Lucunya, di kalangan anak muda, mereka ini bak motivator, layaknya seorang pahlawan yang menceritakan perjuangannnya melawan penjajah. Bahkan beberapa ada yang menjadikan mereka sebagai idolanya,--dimana sebenarnya masih banyak orang yang jauh lebih layak untuk dijadikan idola daripada mereka. Dan dari sinilah bibit-bibit orang sok jago itu muncul, keinginan untuk meniru idola mereka, membuat mereka terbilang nekat untuk melakukan tindakan-tindakan berbahaya yang dilakukan idolanya itu.
Kadang kala konflik tawuran ini juga bermula dari komentar atau unggahan yang menyinggung, dan kemudian berlanjut menjadi perselisihan fisik.

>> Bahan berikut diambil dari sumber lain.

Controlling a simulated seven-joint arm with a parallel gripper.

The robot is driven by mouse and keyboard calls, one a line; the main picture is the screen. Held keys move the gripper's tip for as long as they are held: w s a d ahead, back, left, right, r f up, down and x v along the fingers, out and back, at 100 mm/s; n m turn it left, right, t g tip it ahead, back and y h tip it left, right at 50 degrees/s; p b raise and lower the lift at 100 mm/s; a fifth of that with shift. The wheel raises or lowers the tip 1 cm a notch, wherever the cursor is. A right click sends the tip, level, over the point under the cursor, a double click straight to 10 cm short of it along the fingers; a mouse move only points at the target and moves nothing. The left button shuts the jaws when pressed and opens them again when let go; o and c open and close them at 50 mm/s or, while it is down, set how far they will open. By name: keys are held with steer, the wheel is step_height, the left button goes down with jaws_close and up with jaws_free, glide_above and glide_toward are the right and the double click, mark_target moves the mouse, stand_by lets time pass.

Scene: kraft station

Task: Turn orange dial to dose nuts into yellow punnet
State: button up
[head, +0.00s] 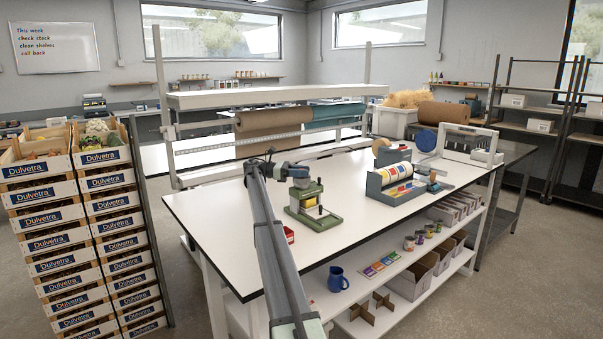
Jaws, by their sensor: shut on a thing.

Pengguna sosial media saat ini cenderung “bertindak dulu baru berpikir”. Maksudnya seseorang terkadang berkomentar tanpa memikirkan dampak atau konsekuensi dari kata-kata mereka. Yang dimana tujuan awal komentarnya untuk candaan atau sekedar kritik ringan bisa dianggap sebaliknya oleh pihak tertentu, inilah yang kemudian disebut dengan istilah “mental sosmed” atau "mental online".
Penjelasan diatas tadi merupakan gambaran singkat terkait bagaimana eksistensi tawuran yang terus menerus meningkat selama beberapa tahun dekade belakangan ini. Serta bagaimana faktor-faktor psikologis serta realita di masyarakat mempengaruhi dinamika perkembangan eksistensi dari tawuran ini. Sebenarnya selain faktor-faktor yang telah disebutkan diatas, masih ada lagi faktor-faktor lainya yang turut mempengaruhi arah perkembangan tren tawuran ini, baik itu faktor dalam bidang sosial maupun ekonomi, dan faktor dari bidang-bidang lainnya.